We've had a Moto 360 strapped to our wrist for the last 12 hours and we're not going back to square smartwatches.
That's not to say the would-be Android Wear icon is perfect, nothing was going to live up to our sky high hopes for it. But it's hard to take your eyes off one, especially the stainless steel model, and it's not as huge and wrist-swamping as some of the images flying around the web make it look.
It's a watch so it's round. It's made from premium materials such as steel and leather so it's a little pricey at £200 (RM1040). It rests in a dock to charge. The 360's design makes gadget sense after gadget sense. But what's it like to wear one? And should any other Android Wear watches get a look in?
Watch this face
When a device is as sleek, futuristic and eye-catching as the Moto 360 you can do one of two things. Wear one under a shirt and suit so that you can easily peep at the circular smartwatch as and when you need to. This is the way all the Motorola execs do it - we didn't even notice many of them had the 360 on at first glance.

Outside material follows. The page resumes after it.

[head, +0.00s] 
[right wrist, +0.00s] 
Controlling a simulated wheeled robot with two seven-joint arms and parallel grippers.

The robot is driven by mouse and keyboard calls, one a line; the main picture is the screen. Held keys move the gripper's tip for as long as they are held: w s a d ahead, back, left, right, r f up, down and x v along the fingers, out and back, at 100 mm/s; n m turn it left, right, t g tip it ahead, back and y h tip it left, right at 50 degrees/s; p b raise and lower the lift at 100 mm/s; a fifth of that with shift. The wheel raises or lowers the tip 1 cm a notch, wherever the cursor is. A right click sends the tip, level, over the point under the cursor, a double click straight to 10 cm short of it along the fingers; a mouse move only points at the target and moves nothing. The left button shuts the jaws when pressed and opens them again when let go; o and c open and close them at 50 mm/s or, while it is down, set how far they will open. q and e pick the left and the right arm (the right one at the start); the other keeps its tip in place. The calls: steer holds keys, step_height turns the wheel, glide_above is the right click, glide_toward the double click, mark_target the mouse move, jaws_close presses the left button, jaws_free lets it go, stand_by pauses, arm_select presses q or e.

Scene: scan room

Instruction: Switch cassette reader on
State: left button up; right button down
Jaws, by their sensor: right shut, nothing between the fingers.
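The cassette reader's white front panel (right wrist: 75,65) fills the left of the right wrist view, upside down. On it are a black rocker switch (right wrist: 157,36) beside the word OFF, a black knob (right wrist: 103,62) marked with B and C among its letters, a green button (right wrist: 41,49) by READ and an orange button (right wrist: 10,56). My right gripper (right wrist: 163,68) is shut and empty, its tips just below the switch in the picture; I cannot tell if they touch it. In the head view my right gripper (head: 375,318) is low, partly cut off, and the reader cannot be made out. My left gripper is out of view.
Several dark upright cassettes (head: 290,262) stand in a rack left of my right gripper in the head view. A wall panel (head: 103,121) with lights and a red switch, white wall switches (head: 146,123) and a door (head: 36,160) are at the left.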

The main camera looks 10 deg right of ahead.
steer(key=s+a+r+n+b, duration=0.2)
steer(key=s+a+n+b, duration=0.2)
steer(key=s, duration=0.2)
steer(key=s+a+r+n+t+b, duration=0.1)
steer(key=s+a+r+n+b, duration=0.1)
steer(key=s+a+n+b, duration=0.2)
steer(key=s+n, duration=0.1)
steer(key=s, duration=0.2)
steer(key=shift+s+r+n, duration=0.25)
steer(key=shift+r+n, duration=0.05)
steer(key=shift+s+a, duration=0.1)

The second thing you can do is slyly turn your wrist around or pretend there's an itch on your arm so that you can bring the Moto into people's eyeline to get more attention.
That's what we've been doing.
Because it looks awesome and we want to show it off. Even in a room full of other people who are wearing a Moto 360.
It takes up about the same amount of space on your wrist as a regular analogue watch, or for that matter the square LG G Watch (which looks even more uninspired in design now we've sat it next to the Moto atop our wrist). It is chunky though at 11.3mm high so it does sort of declare its presence even if you don't want it too. At least, then, it's light. The 360 with a black leather strap, the unit we've been given to review, weighs just 49g. That's heavy enough so you know it's there but light enough to avoid feeling like you have a tiny computer strapped to your arm.
The steel body feels sturdy with a perfectly smooth circular edge and a single power button on the right hand side. We tried winding it - nothing happened but still, it's a nice borrowing from watch design school. If you select the watchface with a ticking hand and two timezone dials then squint, it could be an IWC.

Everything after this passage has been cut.